- [Dataset content]:

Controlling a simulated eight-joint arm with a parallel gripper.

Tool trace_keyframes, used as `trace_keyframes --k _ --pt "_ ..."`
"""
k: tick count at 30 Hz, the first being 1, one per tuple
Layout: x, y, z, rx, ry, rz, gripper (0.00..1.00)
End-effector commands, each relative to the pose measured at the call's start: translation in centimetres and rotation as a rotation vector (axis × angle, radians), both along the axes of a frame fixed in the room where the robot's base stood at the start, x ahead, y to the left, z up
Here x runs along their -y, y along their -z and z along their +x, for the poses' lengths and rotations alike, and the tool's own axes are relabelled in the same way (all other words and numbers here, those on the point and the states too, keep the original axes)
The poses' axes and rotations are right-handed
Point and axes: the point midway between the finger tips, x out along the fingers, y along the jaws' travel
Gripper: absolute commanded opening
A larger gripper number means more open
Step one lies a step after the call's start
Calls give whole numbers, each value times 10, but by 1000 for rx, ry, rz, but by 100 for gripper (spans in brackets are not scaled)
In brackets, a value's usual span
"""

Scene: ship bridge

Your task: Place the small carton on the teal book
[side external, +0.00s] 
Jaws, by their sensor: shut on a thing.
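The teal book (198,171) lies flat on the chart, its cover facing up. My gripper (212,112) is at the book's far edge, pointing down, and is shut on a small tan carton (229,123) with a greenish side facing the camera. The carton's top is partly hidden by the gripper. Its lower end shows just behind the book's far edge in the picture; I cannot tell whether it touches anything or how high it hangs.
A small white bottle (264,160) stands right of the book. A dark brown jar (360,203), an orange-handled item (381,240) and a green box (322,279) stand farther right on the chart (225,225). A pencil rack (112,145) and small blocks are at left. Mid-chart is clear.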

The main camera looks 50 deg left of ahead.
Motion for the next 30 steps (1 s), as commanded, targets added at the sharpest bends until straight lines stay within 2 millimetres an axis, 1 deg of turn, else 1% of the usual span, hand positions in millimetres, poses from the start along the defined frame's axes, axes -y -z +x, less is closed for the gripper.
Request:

- [Required task]:
Where a line of the data holds "ahead", show that line.

- [Task answer]:
End-effector commands, each relative to the pose measured at the call's start: translation in centimetres and rotation as a rotation vector (axis × angle, radians), both along the axes of a frame fixed in the room where the robot's base stood at the start, x ahead, y to the left, z up
The main camera looks 50 deg left of ahead.

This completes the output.